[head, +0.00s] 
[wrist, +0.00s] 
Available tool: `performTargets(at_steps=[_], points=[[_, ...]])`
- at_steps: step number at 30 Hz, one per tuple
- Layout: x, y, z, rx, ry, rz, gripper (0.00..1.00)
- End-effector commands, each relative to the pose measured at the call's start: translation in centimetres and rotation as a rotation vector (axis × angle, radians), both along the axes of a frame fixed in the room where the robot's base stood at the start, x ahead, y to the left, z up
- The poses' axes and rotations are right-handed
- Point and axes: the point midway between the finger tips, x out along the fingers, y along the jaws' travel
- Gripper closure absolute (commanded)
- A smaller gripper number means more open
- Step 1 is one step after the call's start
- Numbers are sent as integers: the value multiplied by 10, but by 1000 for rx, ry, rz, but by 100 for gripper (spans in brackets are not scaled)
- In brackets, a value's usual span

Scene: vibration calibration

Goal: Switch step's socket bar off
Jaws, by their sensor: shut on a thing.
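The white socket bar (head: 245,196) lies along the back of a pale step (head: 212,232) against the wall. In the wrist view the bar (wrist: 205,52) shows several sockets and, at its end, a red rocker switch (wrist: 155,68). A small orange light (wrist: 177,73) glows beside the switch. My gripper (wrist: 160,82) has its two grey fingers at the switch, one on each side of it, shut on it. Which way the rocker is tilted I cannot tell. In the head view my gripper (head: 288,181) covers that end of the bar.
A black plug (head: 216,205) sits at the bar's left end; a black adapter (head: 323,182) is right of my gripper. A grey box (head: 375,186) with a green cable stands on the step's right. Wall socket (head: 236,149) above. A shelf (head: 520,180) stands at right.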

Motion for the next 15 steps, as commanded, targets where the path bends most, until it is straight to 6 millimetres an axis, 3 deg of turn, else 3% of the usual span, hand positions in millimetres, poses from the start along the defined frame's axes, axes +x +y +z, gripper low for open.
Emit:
·····
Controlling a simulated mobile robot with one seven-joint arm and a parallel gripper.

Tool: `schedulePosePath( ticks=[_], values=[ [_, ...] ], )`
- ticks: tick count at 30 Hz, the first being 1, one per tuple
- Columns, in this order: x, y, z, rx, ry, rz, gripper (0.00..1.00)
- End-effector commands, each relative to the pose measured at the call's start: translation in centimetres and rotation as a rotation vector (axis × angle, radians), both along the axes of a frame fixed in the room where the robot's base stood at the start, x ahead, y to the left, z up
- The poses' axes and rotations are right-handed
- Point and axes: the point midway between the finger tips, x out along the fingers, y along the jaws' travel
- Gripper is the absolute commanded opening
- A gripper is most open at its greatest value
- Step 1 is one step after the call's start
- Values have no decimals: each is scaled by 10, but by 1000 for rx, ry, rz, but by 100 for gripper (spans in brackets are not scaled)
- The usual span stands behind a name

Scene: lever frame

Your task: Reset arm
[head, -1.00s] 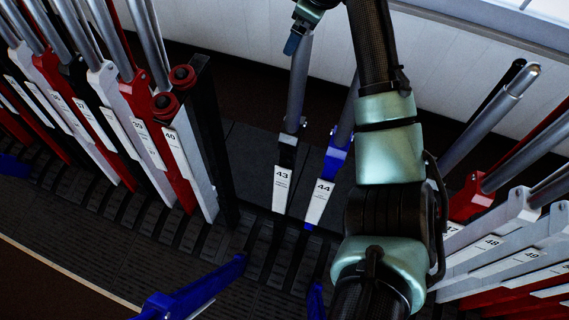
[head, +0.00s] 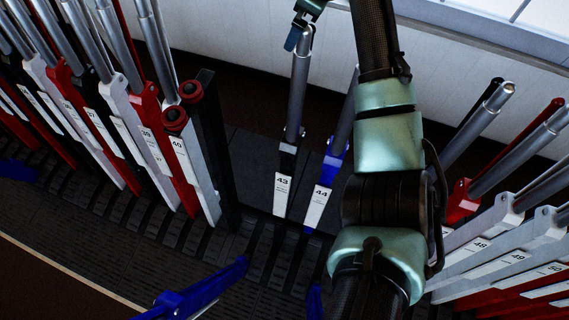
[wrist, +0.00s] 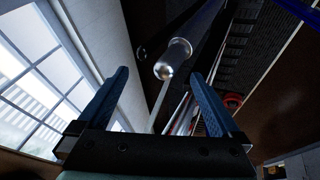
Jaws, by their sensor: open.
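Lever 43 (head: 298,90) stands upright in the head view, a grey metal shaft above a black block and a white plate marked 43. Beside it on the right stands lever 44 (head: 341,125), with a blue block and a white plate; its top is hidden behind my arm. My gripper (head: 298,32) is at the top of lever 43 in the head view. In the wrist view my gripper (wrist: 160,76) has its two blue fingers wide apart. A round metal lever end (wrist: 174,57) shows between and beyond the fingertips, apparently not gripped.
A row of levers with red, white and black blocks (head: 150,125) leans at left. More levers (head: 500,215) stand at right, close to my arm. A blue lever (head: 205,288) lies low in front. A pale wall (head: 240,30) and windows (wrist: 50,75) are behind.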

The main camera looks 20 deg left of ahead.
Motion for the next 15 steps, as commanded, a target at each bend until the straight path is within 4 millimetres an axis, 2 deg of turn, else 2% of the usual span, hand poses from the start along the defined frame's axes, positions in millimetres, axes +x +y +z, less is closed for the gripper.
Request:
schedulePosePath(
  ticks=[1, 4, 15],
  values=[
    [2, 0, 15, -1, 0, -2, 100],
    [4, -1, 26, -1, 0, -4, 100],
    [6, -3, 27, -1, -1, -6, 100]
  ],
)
·····
- [Directions] Among the entries above, how many lines hold the word "spans"? Reply with only that number.

- [Result] 2